One of the more notable events in No. 47’s Russian sojourn was the rescuing of a downed crew after a raid against Tcherni-Yar, another pilot landing nearby and taking-off with his two new occupants as enemy cavalry arrived on the scene - his own observer had to stand on the lower wing, his thumb blocking a bullet hole in one of the petrol tanks, while the newly arrived passengers crammed themselves into the rear cockpit.

On another raid against Tsaritsyn, one of the Squadron’s aircraft gained a direct hit with a 112lb. bomb on a building hosting the local Soviet meeting - just two out of 41 Red officers present emerged to tell the tale; and in another action, No. 47 caught around 5000 enemy horsemen out in the open, 1600 of whom fell to their accurate machine-gunning and bombing - or the White cossacks who were quickly on the scene.
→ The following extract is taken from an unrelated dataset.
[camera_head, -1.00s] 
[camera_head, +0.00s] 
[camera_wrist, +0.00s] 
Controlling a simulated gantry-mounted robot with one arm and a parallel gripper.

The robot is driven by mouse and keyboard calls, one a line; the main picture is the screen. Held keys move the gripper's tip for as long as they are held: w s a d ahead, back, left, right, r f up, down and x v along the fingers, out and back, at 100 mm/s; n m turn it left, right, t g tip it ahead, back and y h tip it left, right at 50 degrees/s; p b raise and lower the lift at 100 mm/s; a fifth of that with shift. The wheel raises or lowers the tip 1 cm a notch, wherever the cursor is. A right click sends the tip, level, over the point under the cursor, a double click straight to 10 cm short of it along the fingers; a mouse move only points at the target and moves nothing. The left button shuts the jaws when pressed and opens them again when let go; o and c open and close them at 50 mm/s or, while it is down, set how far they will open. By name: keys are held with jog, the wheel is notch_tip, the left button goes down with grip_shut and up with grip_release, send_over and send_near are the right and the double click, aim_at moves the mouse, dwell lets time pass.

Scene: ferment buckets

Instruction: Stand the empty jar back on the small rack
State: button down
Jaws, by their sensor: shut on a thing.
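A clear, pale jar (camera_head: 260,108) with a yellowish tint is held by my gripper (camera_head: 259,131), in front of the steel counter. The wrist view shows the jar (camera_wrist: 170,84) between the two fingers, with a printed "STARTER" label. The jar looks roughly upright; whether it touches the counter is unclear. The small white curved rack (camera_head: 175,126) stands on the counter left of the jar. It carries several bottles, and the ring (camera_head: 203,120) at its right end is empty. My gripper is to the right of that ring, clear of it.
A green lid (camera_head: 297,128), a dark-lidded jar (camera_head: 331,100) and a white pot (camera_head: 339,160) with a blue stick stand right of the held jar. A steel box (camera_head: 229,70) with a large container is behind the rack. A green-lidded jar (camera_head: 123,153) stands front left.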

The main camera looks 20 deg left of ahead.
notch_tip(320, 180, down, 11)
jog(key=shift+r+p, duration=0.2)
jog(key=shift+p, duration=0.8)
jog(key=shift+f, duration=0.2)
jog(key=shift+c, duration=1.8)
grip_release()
Then in September 1919, the Squadron carried out a three day sustained assault against a fleet of some 40 Red vessels that had assembled on the Volga to bombard Tsaritsyn, eventually sinking eleven of them and forcing a hasty Red retreat.

It was at this point that No. 47 was re-titled ‘A’ Squadron, largely as a result of minority opposition being voiced back in the home press, but such nominal amendments were all too late, for by the year’s end the White Russians were in full retreat. As a result, the Squadron’s special trains were ordered to withdraw towards the Crimea, ‘C’ Flight’s carriages nearly being captured by a pursuing Bolshevik train - Collishaw and his men eventually reached safety in early January 1920. The remainder of the Squadron was evacuated from Novorossiysk in March, but the surviving aircraft had to be destroyed.
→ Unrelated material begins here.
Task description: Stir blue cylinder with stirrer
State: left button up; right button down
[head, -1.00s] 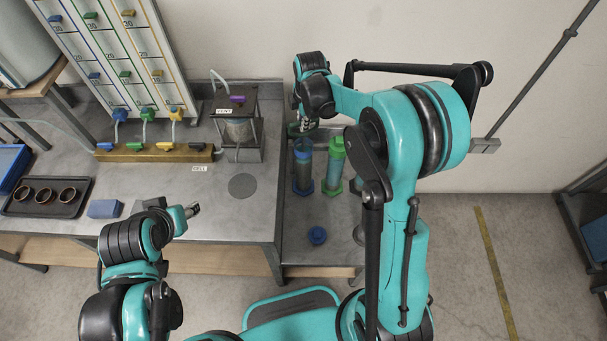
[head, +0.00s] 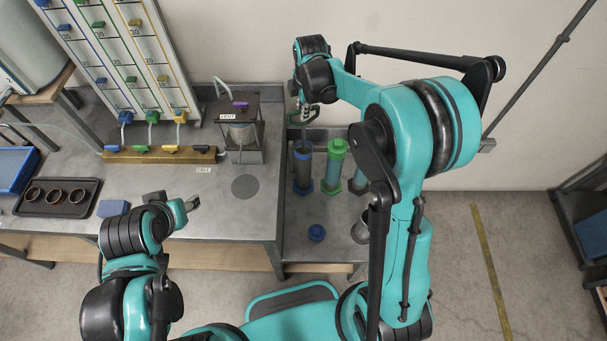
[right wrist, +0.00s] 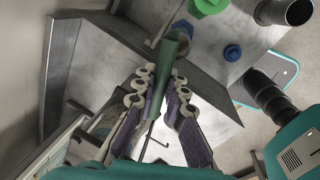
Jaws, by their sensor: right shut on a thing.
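The blue cylinder (head: 303,172), a clear tube with blue rim and foot, stands upright on the side bench in the head view. My right gripper (head: 306,117) is above its mouth. In the right wrist view my right gripper (right wrist: 158,100) is shut on a slim green bar, which I take as the stirrer (right wrist: 172,55). Its far end points toward the cylinder's mouth; I cannot tell whether the tip is inside. My left gripper (head: 192,203) is over the main bench, away from the cylinder; its jaws are too small to read.
A green-capped cylinder (head: 335,165) stands just right of the blue one. A blue cap (head: 317,233) lies in front, and a grey cup (head: 360,232) stands at right. A framed vessel (head: 240,132) stands to the left. The bench front between cap and cylinder is clear.

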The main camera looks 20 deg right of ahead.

While Brockley’s entitlement to a 3rd class Stanislaus with swords is verified in Brough’s published roll of
White Russian Awards to British and Commonwealth Servicemen for the Allied Intervention in Russia 1918-20, his 4th class Vladimir has yet to be confirmed and is therefore worthy of further research. Interestingly, both awards caught the eye of the Duke of Kent at Edinburgh Castle in May 1935, during a ceremony to unveil the Scottish National War Memorial.

Accompanying photographs show Brockley wearing the uniform of a Flight Lieutenant, Royal Air Force Volunteer Reserve, but in exactly what capacity he served in the 1939-45 War remains unknown.

Sold with three Great War period photograph albums, the first black leather bound, with in excess of 300 images, commencing with aircraft and personnel while on active service in Belgium in August-September 1918, and incorporating subsequent postings to Egypt and Turkey through to operational flying in Russia 1919-20, and thence back to the U.K. with family/home scenes through to 1923, many of the R.A.F. photographs captioned, including the scenes from Russia, and as such an important and hitherto unpublished photographic record of that campaign; the second album bound in red cloth, with approximately 90 images, these largely covering postings and travel to Egypt, Malta, etc., in 1920, in addition to scenes from home later that year, once again with captioned aircraft and personnel photographs; and the third album green leather bound, with approximately 50 images, these largely of a “tourist” nature with landscape scenes, etc., taken in Egypt and Turkey; together with a quantity of other original documentation, including the recipient’s R.A.F. commission warrant, dated 1 November 1918.